Who is ignoring the President’s call for a ‘green’ economy?

Dear Editor,
THERE are two issues I had planned bringing to the attention of our administrators last week. However, the holidays and other events intervened.
Fortunately the two matters, related to our capital city, were ventilated in the media over the weekend. First, is this folly of filling in drainage canals in Georgetown and contiguous areas. The media report, in part, noted as follows:-

“Currently, most of what was once the Houston Estate Canal, where airboats and estate punts once traversed, have been filled up and only a small section of the waterway remains.

It is unclear what drainage systems are in place for the area.”
Some years ago, as mayor, it was agreed at the highest level that no waterway, which means, canal, trench, etal should be filled in. This was after the then Ministry of Local Government and others suggested that the High Street canal be ‘filled in’ to provide for vehicular parking, ostensibly to ease the traffic congestion in the central business district of Georgetown.

I strenuously opposed this proposal. Previous municipal and State officials, regardless of political persuasion, have unwittingly inflicted tremendous damage to our capital city. Monumental mistakes such as filling in Punt Trench Canal, now Independence Boulevard, the Church Street Canal, now Merriman Mall and the canals running north to south that flowed into these main canals. The Dutch understood that the city is below sea-level and therefore the crisscross of canals was absolutely necessary to maintain the integrity of our drainage system.

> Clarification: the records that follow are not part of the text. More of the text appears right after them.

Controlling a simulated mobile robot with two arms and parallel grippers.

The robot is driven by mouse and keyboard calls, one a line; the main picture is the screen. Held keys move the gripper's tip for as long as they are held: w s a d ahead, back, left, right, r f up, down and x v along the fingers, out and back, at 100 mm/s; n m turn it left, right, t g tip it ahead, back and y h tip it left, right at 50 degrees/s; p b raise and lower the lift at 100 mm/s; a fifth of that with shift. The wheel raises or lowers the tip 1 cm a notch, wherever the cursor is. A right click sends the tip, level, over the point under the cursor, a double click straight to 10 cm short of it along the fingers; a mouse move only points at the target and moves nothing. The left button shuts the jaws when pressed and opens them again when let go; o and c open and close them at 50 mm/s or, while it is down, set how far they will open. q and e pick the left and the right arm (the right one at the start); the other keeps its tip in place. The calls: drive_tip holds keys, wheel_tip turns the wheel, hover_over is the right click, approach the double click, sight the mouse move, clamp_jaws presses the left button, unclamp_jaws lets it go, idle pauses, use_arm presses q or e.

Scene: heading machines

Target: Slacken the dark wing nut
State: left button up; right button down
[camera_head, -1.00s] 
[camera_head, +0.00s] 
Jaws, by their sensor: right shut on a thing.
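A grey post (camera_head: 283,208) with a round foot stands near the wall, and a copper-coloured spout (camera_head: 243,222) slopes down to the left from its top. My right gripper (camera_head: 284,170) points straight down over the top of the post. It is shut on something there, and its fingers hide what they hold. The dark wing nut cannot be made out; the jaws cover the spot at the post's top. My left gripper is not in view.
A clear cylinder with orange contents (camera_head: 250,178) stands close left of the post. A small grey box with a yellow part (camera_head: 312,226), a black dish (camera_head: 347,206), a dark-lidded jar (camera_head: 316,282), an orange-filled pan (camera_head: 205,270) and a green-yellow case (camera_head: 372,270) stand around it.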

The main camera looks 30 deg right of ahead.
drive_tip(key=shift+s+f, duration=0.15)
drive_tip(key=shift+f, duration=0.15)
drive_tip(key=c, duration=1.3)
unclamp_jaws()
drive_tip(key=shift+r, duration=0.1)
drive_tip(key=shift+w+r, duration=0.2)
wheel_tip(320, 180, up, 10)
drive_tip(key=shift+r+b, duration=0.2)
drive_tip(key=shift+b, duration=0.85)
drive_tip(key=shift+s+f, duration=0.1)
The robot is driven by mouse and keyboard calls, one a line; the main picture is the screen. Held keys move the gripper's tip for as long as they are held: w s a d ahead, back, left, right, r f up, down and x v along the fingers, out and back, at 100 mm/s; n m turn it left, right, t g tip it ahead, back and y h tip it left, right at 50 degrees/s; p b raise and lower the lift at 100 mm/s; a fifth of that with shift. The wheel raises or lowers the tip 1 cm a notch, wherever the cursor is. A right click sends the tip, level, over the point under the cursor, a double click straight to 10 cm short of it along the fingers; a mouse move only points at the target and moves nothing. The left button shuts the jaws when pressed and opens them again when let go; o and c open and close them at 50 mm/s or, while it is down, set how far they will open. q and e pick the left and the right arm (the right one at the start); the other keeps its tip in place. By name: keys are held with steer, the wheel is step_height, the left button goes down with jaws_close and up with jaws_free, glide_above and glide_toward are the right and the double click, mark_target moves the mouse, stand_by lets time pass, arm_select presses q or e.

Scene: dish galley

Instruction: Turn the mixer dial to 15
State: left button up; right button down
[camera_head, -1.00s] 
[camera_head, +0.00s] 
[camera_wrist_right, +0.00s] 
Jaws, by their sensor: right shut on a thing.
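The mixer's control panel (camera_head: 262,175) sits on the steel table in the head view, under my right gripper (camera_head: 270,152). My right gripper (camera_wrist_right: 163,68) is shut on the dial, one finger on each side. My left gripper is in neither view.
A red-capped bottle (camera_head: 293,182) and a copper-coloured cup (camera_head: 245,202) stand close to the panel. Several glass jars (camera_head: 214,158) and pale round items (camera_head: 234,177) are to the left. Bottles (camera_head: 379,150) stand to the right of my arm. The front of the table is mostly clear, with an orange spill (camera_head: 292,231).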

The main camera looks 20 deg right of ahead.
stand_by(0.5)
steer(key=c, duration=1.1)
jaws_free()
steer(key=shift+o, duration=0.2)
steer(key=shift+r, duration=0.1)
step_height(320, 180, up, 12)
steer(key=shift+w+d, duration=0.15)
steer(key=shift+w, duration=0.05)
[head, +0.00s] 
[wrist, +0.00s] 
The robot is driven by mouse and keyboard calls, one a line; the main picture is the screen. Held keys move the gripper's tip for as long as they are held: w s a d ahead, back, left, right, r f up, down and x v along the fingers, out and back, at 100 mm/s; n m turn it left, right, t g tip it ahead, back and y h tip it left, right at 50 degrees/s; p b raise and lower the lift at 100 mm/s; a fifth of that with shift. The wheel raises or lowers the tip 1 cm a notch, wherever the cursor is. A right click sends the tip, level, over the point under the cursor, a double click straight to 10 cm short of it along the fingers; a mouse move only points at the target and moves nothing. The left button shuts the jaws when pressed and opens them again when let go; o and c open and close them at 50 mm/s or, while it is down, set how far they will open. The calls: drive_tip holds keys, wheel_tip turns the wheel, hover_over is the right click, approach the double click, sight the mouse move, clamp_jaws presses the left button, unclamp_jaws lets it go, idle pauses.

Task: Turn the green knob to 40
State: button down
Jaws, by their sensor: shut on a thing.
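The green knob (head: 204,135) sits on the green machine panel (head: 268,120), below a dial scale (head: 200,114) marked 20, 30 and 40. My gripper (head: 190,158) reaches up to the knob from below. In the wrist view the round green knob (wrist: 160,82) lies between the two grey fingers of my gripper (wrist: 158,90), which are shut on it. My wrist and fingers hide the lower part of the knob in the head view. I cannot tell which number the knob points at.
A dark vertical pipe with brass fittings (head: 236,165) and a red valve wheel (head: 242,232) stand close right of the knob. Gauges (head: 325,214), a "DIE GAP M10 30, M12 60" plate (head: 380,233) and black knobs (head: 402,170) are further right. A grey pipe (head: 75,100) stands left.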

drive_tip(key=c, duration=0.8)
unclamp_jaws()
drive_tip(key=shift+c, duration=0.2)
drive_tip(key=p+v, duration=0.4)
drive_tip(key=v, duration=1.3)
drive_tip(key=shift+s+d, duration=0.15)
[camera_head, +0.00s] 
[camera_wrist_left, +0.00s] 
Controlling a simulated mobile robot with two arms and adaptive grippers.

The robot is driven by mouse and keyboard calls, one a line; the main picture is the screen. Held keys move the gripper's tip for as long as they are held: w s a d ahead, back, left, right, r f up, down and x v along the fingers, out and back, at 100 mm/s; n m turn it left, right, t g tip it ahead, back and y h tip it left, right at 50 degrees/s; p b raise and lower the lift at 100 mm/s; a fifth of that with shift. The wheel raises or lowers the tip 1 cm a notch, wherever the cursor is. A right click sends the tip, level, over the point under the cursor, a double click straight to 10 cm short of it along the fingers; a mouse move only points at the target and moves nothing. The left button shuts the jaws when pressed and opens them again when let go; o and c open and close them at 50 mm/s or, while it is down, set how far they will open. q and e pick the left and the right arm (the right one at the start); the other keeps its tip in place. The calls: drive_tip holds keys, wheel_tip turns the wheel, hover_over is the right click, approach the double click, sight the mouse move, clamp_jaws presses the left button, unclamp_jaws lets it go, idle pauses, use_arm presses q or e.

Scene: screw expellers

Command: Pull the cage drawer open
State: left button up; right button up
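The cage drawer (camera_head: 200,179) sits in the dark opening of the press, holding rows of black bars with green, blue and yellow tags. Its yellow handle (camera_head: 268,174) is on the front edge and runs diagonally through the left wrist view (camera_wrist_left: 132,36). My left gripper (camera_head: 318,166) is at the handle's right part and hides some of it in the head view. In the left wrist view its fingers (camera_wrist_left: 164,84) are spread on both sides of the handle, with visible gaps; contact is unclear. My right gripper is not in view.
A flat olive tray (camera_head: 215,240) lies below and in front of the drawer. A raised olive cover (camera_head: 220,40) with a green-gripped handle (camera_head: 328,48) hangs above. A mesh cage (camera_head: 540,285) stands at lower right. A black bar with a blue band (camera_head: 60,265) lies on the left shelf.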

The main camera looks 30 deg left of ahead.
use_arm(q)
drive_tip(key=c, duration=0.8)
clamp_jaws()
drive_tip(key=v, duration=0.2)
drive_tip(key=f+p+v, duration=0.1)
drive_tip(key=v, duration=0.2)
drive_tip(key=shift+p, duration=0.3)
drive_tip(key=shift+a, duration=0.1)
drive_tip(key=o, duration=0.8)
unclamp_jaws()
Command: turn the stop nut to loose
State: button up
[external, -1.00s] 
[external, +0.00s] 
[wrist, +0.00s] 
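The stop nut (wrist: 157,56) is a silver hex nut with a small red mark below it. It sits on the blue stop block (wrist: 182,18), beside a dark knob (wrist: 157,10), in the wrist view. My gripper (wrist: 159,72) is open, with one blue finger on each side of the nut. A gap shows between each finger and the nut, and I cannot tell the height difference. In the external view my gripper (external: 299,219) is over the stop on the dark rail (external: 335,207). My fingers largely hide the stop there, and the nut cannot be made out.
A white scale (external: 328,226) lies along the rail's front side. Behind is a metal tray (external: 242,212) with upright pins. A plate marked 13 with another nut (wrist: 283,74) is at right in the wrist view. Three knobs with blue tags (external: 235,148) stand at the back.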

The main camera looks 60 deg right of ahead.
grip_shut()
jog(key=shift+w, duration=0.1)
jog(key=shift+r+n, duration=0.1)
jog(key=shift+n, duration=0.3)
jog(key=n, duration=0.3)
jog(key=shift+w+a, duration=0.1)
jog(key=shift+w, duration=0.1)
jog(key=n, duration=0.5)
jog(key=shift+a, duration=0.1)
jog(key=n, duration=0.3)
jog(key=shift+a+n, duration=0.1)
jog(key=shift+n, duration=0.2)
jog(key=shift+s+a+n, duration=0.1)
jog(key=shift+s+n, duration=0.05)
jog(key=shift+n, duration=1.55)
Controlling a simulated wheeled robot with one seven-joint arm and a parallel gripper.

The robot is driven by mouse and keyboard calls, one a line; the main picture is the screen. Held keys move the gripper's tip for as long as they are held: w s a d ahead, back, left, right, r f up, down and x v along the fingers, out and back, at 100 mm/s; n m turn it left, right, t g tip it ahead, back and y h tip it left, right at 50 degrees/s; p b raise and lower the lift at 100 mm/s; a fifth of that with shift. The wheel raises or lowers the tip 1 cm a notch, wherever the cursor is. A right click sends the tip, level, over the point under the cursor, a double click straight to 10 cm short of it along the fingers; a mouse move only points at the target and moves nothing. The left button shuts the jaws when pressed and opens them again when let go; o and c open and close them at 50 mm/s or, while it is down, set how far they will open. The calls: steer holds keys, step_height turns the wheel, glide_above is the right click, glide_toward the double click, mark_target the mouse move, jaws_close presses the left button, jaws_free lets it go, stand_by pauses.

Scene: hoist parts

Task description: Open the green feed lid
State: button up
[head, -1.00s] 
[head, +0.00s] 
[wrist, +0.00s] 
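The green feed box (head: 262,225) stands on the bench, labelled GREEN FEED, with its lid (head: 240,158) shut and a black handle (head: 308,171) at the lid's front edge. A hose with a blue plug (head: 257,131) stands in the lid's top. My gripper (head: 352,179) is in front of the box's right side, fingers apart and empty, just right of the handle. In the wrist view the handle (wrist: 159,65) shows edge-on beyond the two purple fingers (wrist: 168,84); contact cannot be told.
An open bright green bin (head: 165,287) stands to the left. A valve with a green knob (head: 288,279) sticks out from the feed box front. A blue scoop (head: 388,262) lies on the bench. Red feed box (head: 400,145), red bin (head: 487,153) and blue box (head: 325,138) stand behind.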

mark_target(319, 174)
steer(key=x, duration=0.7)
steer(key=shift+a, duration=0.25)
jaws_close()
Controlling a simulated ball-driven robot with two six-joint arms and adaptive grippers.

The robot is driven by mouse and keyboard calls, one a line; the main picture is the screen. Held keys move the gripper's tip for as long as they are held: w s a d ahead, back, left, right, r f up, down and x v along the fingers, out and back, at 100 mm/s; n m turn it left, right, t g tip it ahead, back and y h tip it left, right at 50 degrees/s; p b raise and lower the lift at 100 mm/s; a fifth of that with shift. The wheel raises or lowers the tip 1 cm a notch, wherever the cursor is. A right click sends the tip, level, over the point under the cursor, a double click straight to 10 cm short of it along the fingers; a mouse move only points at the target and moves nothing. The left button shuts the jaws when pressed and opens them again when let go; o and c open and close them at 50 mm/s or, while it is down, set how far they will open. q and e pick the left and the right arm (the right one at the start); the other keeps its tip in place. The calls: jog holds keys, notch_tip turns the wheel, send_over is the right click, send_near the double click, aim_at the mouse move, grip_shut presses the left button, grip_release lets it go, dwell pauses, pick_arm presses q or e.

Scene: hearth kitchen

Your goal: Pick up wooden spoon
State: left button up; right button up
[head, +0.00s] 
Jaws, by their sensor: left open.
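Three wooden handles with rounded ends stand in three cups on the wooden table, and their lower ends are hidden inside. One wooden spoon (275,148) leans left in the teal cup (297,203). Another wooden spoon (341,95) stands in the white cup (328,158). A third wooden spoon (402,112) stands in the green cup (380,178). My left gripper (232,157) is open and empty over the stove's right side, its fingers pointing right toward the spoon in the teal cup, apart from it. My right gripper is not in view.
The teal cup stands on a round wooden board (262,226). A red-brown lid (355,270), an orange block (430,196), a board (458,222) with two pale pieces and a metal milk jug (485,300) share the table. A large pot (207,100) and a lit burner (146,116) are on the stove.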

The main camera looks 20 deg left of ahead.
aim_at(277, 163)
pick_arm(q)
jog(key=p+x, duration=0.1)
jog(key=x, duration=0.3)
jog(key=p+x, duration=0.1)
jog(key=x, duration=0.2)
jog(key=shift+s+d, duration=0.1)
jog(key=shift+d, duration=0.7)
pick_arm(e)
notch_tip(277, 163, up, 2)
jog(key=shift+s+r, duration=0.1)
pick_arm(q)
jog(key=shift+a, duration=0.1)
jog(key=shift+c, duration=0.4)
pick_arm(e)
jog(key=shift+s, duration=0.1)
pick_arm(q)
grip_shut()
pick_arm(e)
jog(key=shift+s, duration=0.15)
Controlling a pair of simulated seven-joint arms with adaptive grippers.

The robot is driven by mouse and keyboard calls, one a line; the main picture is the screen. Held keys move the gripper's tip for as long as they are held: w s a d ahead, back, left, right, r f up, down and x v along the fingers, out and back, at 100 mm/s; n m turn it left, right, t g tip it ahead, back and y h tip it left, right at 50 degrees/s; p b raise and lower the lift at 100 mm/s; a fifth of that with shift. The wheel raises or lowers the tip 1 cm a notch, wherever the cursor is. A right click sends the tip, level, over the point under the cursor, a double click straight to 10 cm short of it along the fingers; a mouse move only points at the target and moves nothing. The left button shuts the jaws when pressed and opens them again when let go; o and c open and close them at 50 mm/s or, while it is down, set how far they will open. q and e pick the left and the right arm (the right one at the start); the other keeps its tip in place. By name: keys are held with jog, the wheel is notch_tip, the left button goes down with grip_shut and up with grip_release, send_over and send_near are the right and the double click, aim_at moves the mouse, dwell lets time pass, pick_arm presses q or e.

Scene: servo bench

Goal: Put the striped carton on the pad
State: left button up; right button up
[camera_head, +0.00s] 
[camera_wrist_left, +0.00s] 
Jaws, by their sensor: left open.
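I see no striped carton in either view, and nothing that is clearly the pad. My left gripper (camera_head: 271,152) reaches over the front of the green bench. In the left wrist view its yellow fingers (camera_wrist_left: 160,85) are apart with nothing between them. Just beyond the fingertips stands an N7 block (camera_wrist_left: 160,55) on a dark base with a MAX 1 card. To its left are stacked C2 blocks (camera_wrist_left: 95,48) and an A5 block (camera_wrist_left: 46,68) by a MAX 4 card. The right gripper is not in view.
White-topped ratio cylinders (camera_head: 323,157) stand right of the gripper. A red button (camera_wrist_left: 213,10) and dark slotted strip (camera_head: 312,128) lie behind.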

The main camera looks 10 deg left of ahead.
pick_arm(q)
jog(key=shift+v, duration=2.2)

For now, I’ll avoid a long argument, except to say that persons who now attempt to fill in any waterway should be sent to jail; they would be interfering with the drainage system and creating inconvenience whenever there is rainfall.
This long discussion I read in the newspaper is stretching democracy and the rights of individuals to the limit. In the context of the fractured moral fibre of our society, it begs the question of whether there are selfish motives.

Next, the Georgetown Seawall.
I compliment the writer who drew to our attention the awful and unacceptable condition of the Georgetown Seawall. I don’t know if things have changed, but the maintenance of the seawall, in particular north of the wall, used to be the responsibility of the Sea Defence Board and not the Georgetown Mayor & City Council.

I have been advised that Mayor Ubraj Narine has attempted to get the responsible minister and agency to do something about this disgraceful condition that exists in this seawall complex–an area that was once a place where citizens and their families would go to relax, enjoying the serenity and tidiness of the beach to the north and the esplanade.

Benches were placed there and we did not have this noisiness that now exists. Over the past three days, I had occasion to visit persons (Pilots, Tuskegee University Alumni, Queens College Old Students and Foreign Visitors), who stayed at the Pegasus Hotel.
What should be a delightful, pleasant view from the hotel windows is now a sea,(no pun intended) of garbage; an ugly, and for me, an embarrassment.

Again, this letter will not recite what has been so well presented in the newspapers earlier, except to say this: I am a die-hard supporter of the President and the coalition.
However, the President, notwithstanding any accord or agreement needs to deal condignly with those person/persons who preside over this of our environment. Who is ignoring the President’s call for a ‘green’ economy?

We cannot afford to be nice guys in the face of not-nice happenings. We cannot be like Nero– fiddling while Rome was burning.
As someone once said, ‘Enough is Enough’ and speaking for myself, I cannot bear the pain of the embarrassment when I viewed the ugliness and disgraceful state of our seawall.

What message are we sending to people who come to do business with us or merely to visit? If an investor meets an official– government or private– and looks through a hotel room window to see this nastiness in our capital city, what will they think of us?

One result, in negotiations, they will understandably believe that they are dealing with scum and dregs of humanity and deal with us as such — this is human nature. This is not a simple matter; images are important and I hope action is taken post haste.